Data shown:

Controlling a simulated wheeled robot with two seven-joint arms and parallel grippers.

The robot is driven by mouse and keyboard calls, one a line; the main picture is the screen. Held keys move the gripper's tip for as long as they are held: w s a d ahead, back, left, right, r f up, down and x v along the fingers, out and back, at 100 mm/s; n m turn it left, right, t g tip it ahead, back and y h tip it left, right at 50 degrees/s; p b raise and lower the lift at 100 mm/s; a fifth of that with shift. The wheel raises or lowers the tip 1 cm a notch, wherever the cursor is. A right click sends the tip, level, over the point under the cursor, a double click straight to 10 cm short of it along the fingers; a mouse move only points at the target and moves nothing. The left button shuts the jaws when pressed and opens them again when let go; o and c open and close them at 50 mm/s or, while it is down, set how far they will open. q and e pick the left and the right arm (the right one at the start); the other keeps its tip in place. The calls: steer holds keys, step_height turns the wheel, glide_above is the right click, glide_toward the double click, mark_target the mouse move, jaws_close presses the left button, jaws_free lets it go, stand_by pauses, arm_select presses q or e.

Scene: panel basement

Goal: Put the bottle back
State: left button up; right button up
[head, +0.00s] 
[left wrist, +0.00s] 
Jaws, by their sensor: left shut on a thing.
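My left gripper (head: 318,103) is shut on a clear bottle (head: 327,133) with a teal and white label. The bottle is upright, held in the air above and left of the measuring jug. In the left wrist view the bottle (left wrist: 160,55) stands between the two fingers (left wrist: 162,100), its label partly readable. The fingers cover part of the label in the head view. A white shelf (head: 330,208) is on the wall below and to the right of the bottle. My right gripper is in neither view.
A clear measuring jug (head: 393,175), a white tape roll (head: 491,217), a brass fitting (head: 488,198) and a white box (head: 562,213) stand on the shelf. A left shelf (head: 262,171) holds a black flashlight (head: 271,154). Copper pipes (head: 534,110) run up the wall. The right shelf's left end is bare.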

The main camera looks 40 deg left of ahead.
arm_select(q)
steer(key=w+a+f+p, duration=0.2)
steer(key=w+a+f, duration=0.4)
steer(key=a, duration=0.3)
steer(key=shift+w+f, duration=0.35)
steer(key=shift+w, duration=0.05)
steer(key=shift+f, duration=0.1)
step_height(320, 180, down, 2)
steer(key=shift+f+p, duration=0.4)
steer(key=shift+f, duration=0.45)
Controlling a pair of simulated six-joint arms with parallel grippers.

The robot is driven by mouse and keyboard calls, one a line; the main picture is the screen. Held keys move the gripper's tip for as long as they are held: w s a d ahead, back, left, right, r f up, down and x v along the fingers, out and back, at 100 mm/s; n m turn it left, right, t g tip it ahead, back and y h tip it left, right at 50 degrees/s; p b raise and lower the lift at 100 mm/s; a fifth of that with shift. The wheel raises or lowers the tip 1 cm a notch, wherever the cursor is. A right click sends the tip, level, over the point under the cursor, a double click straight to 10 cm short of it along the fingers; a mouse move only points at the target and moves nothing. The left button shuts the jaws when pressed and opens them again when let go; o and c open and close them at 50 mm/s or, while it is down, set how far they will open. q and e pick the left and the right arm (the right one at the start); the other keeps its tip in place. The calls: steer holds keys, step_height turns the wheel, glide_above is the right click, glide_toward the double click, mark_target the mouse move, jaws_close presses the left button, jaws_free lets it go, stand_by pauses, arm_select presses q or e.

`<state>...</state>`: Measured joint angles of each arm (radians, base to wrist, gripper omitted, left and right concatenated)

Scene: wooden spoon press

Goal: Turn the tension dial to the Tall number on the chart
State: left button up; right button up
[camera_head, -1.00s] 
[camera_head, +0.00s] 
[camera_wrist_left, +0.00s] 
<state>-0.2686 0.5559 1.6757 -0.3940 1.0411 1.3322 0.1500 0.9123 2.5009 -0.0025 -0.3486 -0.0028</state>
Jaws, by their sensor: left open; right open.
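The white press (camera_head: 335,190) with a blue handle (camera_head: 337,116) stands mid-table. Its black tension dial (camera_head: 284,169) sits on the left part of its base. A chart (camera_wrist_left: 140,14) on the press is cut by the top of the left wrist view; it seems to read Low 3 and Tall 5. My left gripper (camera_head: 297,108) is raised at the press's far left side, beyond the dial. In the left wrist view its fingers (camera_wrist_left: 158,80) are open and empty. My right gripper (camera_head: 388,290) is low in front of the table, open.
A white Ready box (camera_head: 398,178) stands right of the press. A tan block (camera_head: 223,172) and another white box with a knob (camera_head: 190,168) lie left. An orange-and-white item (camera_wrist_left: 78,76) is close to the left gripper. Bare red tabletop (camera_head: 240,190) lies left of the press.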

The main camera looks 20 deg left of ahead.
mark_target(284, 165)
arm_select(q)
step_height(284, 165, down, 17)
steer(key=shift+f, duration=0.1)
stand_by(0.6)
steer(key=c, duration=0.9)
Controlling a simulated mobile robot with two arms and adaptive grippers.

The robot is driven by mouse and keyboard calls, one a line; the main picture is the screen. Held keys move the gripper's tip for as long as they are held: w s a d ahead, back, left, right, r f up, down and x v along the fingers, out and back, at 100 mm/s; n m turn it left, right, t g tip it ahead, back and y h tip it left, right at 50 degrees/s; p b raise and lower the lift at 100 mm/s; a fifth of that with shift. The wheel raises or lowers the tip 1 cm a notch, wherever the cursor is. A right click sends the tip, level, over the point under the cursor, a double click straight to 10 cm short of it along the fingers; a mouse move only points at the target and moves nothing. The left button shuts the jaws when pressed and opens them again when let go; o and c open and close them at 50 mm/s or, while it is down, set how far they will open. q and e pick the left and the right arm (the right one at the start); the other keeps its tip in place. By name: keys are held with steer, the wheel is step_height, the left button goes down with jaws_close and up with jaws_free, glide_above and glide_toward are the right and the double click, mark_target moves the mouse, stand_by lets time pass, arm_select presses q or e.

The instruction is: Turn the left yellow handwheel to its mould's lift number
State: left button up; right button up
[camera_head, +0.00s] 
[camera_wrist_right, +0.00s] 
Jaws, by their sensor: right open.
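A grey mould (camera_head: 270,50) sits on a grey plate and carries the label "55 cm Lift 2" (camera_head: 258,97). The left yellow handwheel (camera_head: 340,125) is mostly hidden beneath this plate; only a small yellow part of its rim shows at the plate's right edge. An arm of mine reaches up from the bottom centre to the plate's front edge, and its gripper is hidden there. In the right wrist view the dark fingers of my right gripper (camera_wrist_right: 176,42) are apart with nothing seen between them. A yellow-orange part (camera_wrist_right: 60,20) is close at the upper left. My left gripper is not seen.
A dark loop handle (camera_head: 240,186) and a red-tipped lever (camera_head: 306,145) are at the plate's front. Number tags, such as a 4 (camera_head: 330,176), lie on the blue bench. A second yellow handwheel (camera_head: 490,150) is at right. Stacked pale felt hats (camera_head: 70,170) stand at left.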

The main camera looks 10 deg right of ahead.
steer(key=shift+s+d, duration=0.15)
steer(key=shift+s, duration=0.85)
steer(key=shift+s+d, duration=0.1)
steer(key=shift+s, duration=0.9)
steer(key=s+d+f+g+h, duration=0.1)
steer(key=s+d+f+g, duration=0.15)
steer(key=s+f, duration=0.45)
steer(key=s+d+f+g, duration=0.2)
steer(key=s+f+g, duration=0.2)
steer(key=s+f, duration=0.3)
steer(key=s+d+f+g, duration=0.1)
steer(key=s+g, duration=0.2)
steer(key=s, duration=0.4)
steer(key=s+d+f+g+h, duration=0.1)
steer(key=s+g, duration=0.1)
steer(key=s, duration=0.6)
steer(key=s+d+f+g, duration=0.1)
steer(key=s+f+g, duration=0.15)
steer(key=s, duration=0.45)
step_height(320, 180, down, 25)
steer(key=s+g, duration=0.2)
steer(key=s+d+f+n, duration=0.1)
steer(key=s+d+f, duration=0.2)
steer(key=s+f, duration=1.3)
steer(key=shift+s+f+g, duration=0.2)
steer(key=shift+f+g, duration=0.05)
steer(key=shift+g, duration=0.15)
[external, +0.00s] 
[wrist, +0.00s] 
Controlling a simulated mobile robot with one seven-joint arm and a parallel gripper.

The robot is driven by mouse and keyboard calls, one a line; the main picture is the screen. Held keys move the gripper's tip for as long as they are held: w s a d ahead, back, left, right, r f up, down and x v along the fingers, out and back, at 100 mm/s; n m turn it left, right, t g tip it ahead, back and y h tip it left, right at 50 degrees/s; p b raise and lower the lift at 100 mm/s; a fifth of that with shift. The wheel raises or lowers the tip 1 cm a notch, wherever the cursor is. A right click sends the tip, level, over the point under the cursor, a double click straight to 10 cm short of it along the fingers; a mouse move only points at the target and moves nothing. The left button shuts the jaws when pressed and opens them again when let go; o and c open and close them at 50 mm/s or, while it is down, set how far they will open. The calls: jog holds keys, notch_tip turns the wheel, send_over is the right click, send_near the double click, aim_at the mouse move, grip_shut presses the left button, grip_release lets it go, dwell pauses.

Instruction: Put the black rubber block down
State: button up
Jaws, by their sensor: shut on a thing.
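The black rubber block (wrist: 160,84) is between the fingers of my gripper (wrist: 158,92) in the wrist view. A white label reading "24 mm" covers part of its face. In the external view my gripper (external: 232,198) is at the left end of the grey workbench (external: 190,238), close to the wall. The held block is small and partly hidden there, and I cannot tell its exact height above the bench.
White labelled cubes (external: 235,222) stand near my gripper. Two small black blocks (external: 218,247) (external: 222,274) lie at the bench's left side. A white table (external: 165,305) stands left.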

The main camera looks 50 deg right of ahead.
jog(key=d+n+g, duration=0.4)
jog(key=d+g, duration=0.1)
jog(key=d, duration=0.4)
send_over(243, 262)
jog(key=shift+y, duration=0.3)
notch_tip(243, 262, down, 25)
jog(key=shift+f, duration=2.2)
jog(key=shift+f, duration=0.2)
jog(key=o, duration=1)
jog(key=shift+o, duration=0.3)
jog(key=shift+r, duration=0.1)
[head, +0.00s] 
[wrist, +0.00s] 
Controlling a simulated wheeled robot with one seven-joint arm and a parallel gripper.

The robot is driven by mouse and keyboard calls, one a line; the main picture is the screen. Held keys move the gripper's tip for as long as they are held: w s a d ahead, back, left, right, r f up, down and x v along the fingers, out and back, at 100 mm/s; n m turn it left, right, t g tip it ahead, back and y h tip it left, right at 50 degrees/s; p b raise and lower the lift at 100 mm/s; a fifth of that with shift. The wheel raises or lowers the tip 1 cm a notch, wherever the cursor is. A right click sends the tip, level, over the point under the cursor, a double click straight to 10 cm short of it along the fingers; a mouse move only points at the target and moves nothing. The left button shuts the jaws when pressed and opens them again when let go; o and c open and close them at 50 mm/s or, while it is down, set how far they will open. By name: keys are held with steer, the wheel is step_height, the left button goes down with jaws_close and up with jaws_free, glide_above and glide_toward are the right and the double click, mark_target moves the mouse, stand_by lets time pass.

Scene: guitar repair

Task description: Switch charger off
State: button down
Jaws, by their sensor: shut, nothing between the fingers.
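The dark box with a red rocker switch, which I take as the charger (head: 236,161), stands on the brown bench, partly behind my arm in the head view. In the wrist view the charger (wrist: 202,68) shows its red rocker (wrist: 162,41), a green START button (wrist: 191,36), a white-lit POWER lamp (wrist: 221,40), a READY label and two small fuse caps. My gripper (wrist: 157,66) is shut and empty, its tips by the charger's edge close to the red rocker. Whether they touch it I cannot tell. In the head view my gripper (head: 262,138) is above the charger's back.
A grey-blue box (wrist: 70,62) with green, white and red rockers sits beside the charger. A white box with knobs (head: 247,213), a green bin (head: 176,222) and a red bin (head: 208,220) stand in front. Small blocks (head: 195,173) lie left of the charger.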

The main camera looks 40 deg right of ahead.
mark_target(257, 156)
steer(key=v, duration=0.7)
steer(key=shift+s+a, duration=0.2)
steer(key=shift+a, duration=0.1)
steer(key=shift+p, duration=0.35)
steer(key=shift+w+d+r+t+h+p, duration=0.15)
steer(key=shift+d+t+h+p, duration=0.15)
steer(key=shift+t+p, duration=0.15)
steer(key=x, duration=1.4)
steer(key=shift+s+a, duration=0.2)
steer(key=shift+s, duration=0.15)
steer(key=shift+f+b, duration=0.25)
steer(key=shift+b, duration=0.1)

Stated exercise:
Only the lines from the one containing "Goal: Turn the" through the one containing "<state>-0.2686 0.5559 1.6757" are to be extracted, exactly as they appear, with both ends included.

Solution to the exercise:
Goal: Turn the tension dial to the Tall number on the chart
State: left button up; right button up
[camera_head, -1.00s] 
[camera_head, +0.00s] 
[camera_wrist_left, +0.00s] 
<state>-0.2686 0.5559 1.6757 -0.3940 1.0411 1.3322 0.1500 0.9123 2.5009 -0.0025 -0.3486 -0.0028</state>

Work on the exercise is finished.